Three weeks ago, Secretary of State John Kerry and his Russian counterpart Sergei Lavrov averted a potential US military strike on Syria by hammering out an agreement on turning Syria’s chemical weapons over to UN control. The “Framework for the Elimination of Syria’s Chemical Weapons” was certainly a breakthrough, but it was short on details for putting the plan into action. Rather, the agreement called for the Security Council to back up the agreement with a firm proposal for implementing the plan, verifying compliance, and punishing Syria for non compliance.

Hammering out that resolution has been tricky. The USA, UK and France want a strongly worded resolution, swiftly passed. “Our position is going to seek the strongest possible response under Chapter VII,” White House deputy national security advisor Ben Rhodes said in a conference call last week. The Russians are pushing back on that. They do not want, for one, an explicit threat of the use of force.

The framework agreement puts weapons inspectors on the ground in Syria by mid November. To get there, the Security Council needs to find some way to agree on punitive measures to compel Syrian compliance that does not cross Russia’s red line. There is very little chance that a resolution on Syria will make it to a vote this week, but this question will certainly be foremost on Security Council diplomats’ agenda.

In the meantime, countries like Jordan, Lebanon and Turkey will add some urgency to this debate by focusing on the region-wide destabilizing effect of this festering conflict. Expect these countries and UN officials to issue calls for greater support for a humanitarian appeal for Syria, which has shamefully only received 40% of its required funding. No matter what happens on the diplomatic front, the over 2 million refugees will need assistance for the foreseeable future.

3) Enter the “Post-2015 Development Agenda”

The has been a big year for the international diplomacy of international development. The Millennium Development Goals, which were agreed to by UN member states in 2000, are set to expire in 2015. And even though a few of the MDGs may not be reached, progress has been tremendous; billions of people were lifted out of poverty, and billions are living healthier, more productive lives. There is general consensus that having universal development targets around which the international community can coalesce was an overwhelmingly positive experiment.

In part because of that success, deciding what should replace the MDGs has been a very intense process. Everyone wants a piece of the so-called “Post 2015 Development Agenda.” For over a year, various High Level Panels, Working Groups, and assorted of collections of diplomats have met in various forums around the world and offered ideas for what should replace the MDGs. These recommendation will feed into a major meeting of the General Assembly on Wednesday to agree on the next steps for deciding and implementing the Post 2015 Development Agenda, and also a strategy for achieving the MDGs before they expire.

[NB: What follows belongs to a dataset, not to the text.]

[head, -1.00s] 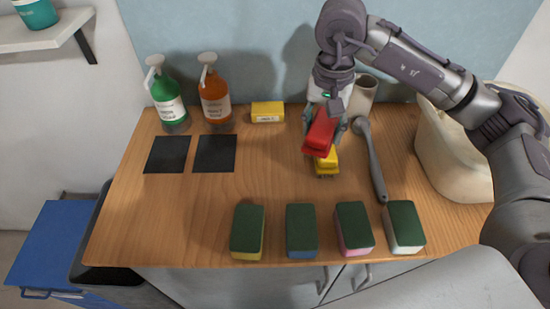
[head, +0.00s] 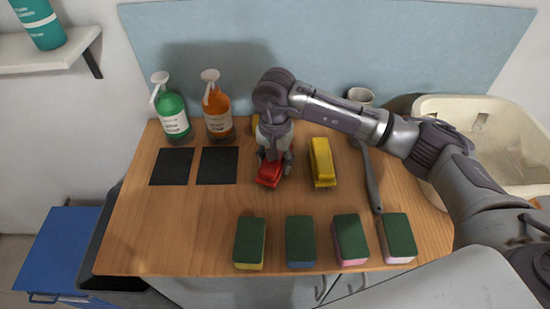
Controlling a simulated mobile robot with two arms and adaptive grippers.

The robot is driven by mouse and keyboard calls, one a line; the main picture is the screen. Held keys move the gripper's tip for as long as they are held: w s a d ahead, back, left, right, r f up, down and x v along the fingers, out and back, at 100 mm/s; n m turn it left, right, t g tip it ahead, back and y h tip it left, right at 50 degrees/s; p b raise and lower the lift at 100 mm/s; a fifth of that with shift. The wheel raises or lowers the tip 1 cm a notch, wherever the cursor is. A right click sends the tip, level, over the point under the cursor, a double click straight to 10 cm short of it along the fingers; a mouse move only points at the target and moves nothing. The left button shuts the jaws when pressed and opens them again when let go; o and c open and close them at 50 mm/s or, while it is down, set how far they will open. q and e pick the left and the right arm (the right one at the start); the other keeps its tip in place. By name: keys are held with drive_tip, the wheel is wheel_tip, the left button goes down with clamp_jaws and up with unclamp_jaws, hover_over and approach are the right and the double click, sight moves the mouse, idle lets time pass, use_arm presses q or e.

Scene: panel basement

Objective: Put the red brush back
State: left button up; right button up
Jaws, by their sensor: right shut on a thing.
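The red brush (head: 269,174) is in my right gripper (head: 274,160), low over the wooden counter, left of the yellow brush. The gripper is shut on it and hides its upper part. I cannot tell whether the brush touches the counter. A yellow brush (head: 322,163) lies on the counter just to the right. Two black square mats (head: 217,166) (head: 172,167) lie to the left of the red brush. My left gripper is not in view.
Several sponges with green tops (head: 300,241) line the front edge of the counter (head: 135,225). Green (head: 173,119) and orange (head: 217,114) pump bottles stand at the back left. A grey long-handled brush (head: 371,180) lies to the right, near a cream basin (head: 520,150). A yellow thing behind my gripper is mostly hidden.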

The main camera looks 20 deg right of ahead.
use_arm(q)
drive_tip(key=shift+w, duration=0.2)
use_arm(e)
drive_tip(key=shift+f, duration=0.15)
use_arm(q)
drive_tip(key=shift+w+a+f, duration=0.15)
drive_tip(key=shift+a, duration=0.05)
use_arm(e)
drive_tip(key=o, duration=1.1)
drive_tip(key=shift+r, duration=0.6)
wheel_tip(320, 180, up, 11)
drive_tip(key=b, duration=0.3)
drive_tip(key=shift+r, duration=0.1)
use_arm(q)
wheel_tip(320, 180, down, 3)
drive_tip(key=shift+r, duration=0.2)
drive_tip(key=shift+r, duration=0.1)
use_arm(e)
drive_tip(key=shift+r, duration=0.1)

This meeting is supposed to result in an action oriented “outcome document” to serve as the single guide for the process by which the Post 2015 Development Agenda will be crafted and adopted by member states over the next two years. But with one week to go before the meeting, consensus on a final draft of the outcome document was yet to be reached. There were still some very big unresolved questions about the various roles of the developing and developed world countries in this process. The stakes are very high, so expect negotiations to come down to the wire.

4) Climate’s Brief Moment in the Sun

The next report of the Intergovernmental Panel on Climate Change (IPCC) will be unveiled at the United Nations on Friday. This is a big event for climate change diplomacy. Every six or seven years, this panel — which is a group of hundreds of scientists from around the world—issues what is considered the most authoritative summary of the current state of scientific research on climate change. In theory, this report should serve as a guide for political leaders as they craft policy on climate change. In reality, it will probably serve as another reminder of how pitifully incommensurate current climate policy is compared to the urgency of the problem.

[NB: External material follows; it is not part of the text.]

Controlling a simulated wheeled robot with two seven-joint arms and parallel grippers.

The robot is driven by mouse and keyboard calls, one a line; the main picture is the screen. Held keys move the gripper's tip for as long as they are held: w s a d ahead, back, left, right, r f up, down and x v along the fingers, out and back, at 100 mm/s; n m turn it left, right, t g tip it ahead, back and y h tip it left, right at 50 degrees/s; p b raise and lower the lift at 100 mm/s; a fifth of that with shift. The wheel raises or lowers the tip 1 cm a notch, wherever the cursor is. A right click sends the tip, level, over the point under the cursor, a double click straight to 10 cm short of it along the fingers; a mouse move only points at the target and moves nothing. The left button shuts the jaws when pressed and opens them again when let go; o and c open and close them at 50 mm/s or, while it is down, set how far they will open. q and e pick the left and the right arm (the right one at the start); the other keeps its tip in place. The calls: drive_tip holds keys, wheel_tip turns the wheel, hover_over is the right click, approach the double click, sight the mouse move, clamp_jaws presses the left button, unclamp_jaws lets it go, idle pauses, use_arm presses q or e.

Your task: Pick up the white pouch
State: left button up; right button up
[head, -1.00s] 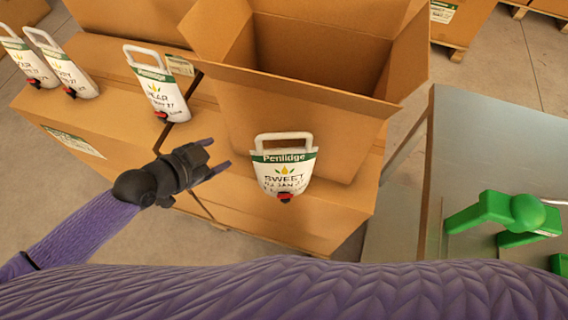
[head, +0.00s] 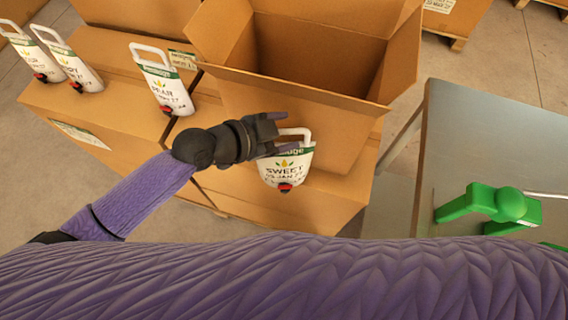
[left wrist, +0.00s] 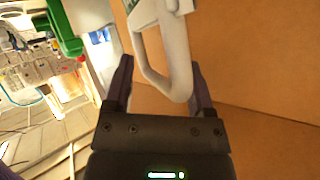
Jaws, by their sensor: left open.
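A white pouch (head: 287,170) with a green band, the word SWEET and a red tap stands upright on a cardboard box, in front of the open carton. My left gripper (head: 282,134) is at its top, by the white loop handle, and hides part of the handle and label. In the left wrist view the handle (left wrist: 168,70) reaches down between the two fingers of my left gripper (left wrist: 160,85), which are apart. I cannot tell whether a finger touches it. My right gripper is not in view.
A large open cardboard carton (head: 290,100) stands right behind the pouch. Several similar pouches, one of them nearest (head: 162,82), stand on boxes at the left. A grey table (head: 490,135) with a green device (head: 490,205) is at the right.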

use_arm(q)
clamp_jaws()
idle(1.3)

A draft of the final report leaked last week, and biggest news is that scientists are even more sure that humans are responsible for climate change–they have increased their certainly from 90% in 2007 to 95%. The report says we can expect global temperatures to continue to rise, with all the attended negative consequences, “There is high confidence that [human activity] has warmed the ocean, melted snow and ice, raised global mean sea level, and changed some climate extremes in the second half of the 20th century.”

“There will be enough information provided so that rational people across the globe will see that action is needed on climate change,” says IPCC chairman Rajendra K Pachauri. The backdrop, though, is that progress toward a single, internationally binding climate change treaty has all but stalled. In its place are a series of regional agreements or public private partnerships like Sustainable Energy for All that seek to address one specific part of the climate change dilemma. This report should serve as a dire warning for policy makers about the planetary consequences for inaction. But it probably wont move them any closer to that single internationally binding agreement.

5) No Sideshows

This was a rough year for demagogues. Hugo Chavez left this mortal coil and Mahmoud Ahmadinejad left office. For the past 6 years those two could always be counted on to put on a cringeworthy performances that tended to suck up the media air and capture UN watchers the same way that car crashes entrance passersby. You could always count on the USA leading a walkout.

To the extent that we can expect a bombastic performance this year, the torch may be passed to the president of the Plurinational State of Bolivia, Evo Morales. He doesn’t have the flair of Chavez or Ahmadinejad, but he does have a bone-to-pick with the host country.

But the fact is, that these sideshows will be far less prominent this year.  And that is a testament to the gravity of the issues being discussed and debated.  How far to press Syria, what should replace the MDGs, a diplomatic opening with Iran, the first direct talks between Palestine and Israel in years, climate change, exploding violence in Iraq, the humanitarian fallout from Syria’s refugees, Egypt’s backslide, terrorist attacks in Africa, a new and complex peacekeeping mission in Mali — these are serious, sober issues. And this year we can expect a more serious and sober international community to take them on.